Uyguluyorum. Bana Göre Kıyamet hem toplumsal arka planı olan, günümüz Türkiye’sinden çok izler taşıyan, toplumsal eleştiri içeren bir kitap. Yükselen bir ırkçılık, yabancı düşmanlığı bununla ilgili ciddi bir eleştiri var. Ama bir yandan da vampir romanları ya da vampir filmlerindeki ürkütücü ya da gerilimli unsurları kullanıyorum. Diğer yandan benim bütün işlerimde bir kara mizah tarafı var. Bu kitapta da yer yer bazı karakterlerden komik bir duygu geçiyor. İçinde vampirler olmasına rağmen bir vampir romanı ya da korku romanı değil. Kendine özgü bir kitap olduğunu düşünüyorum.
Kitaplarınızı okuyan, filmlerini izleyen insanlar, hikâyelerinizin ana karakterlerini güçlü, özgür kadınlar üzerine kurduğunuzu görüyor. Hikâyelerinizi kadın karakterler çevresinde kurguluyor olmanızın nedeni nedir?
İlk işim ‘Teyzem’den beri kadınlar benim işlerimde bir şekilde başrolde oldular. Onları anlatmayı kendime daha yakın hissediyorum. Aslında kendi dertlerimi, kendi dünyaya bakışımı kadın karakterler üzerinden anlatıyorum. Bana “Kadınları nasıl bu kadar iyi tanıyorsunuz?” diye sordular bir yerde ben de “Aslında tanımıyorum” diye cevap verdim. Sadece onları kendimden ayırmıyorum. Birçok erkek yazar ya da yönetmen kadınları böyle ayrı, uzak bir varlık gibi konumluyor ve dışarıdan bakıyor onlara… Ben içeriden bakmaya çalışıyorum. Bir yandan da kitaptaki orta yaşlı Eczacı karakteri… Orada da kendime dair çok şey görüyorum ya da Kamil karakteri… 15 yaşında kasabalı bir çocuk… Onda da kendimden iz görüyorum.
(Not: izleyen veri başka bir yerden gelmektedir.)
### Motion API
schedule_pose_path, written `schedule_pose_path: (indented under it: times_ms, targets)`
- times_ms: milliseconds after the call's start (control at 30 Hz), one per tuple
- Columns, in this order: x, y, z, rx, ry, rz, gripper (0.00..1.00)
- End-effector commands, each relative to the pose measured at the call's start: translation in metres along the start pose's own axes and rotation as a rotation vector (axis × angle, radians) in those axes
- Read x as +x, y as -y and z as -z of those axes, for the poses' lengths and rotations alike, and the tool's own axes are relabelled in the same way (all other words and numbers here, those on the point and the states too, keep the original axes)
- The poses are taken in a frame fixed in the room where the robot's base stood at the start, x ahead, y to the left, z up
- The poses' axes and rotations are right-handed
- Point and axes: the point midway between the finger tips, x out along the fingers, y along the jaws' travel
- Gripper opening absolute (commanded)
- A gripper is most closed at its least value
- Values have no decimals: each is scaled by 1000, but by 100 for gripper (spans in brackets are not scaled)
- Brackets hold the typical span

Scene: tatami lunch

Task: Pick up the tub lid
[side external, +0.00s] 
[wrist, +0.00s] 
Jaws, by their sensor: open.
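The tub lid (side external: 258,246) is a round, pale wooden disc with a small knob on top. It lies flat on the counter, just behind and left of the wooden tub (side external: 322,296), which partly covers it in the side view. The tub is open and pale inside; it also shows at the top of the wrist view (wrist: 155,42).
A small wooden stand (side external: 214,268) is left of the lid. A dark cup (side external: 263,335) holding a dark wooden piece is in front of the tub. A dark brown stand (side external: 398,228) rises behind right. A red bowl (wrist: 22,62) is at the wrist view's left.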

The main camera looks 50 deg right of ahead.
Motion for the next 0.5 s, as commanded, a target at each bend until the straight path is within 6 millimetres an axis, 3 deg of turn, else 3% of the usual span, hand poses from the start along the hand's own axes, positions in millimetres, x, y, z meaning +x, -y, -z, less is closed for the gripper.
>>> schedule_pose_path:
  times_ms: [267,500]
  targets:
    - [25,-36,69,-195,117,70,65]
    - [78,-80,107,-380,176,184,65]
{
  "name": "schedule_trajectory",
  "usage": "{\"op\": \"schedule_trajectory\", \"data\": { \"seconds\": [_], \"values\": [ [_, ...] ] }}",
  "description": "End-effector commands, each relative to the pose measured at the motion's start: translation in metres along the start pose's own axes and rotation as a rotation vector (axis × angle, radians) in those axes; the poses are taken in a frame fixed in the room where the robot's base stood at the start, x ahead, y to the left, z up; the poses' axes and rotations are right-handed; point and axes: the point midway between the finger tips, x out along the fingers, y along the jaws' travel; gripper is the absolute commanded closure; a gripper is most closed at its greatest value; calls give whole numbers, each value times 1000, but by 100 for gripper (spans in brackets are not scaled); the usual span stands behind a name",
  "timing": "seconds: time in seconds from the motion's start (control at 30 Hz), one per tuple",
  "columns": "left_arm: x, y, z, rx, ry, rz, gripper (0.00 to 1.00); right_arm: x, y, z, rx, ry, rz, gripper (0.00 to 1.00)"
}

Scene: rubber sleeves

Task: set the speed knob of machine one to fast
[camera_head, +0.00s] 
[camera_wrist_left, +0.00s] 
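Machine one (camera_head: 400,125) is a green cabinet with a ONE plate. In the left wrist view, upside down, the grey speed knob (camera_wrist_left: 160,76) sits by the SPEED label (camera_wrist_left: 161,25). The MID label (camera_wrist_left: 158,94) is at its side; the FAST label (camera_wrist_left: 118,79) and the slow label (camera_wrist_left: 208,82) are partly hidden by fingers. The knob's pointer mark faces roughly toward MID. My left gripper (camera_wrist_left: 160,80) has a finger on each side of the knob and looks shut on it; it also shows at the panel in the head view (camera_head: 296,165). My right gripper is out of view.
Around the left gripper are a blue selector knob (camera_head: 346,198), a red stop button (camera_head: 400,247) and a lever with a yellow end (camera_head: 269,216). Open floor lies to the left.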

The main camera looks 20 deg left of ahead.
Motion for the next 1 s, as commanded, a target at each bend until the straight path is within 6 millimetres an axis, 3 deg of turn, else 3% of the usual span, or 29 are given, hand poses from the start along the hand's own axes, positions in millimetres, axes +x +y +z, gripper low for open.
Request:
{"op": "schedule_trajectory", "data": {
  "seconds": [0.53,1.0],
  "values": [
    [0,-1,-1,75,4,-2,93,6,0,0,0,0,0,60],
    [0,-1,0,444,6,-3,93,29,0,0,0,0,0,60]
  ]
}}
Aslında yazdığım herkesle özdeşleşerek onların gözünden dünyaya bakmaya çalışıyorum.
Bu yıl 6-17 Nisan tarihleri arasında düzenlenecek olan İstanbul Film Festivali’nde Ingmar Bergman’ın 100. doğum yılına özel bir seçki olacak. Türkiye’nin önemli sinemacıları, kendilerini en çok etkileyen Bergman filmlerini izletecek ve bizzat sunacak. Bu yönetmenler arasında siz de Bergman’ın ‘Utanç’ filmiyle varsınız. Bergman’ın sineması için neler söylersiniz?
Bergman’ın ilk gördüğüm filmi ‘Utanç’ı çok gençken televizyonda seyretmiştim ve çarpılmıştım çünkü o güne kadar hiç öyle bir film görmemiştim. Sonradan da Bergman’ın bütün filmlerini videodan seyrettim. Bu etkinliği özellikle bu yüzden önemsiyorum. Bugünün genç seyircileri, belki Bergman’ı bilmeyen insanlar, olması gerektiği gibi filmi sinema perdesinden izleme şansına kavuşacaklar.
'BAŞKA TÜRLÜ BİR VAROLUŞ BİLMİYORUM'
Peki, bu noktadan sonra Ümit Ünal’ı daha çok nerelerde göreceğiz?
Yapımcılarla yeni projeler hakkında konuşuyoruz, geliştirdiğimiz projeler var. Birisinden biri öne geçecek. Bir yandan yazmaya, çizmeye devam ediyorum. İki senedir çizdiğim yeni desenler bahar aylarında bir kişisel sergide olacak. Yine böyle her alanda yazarak, çizerek, film çekerek var olmaya devam edeceğim. Başka türlü bir varoluş bilmiyorum.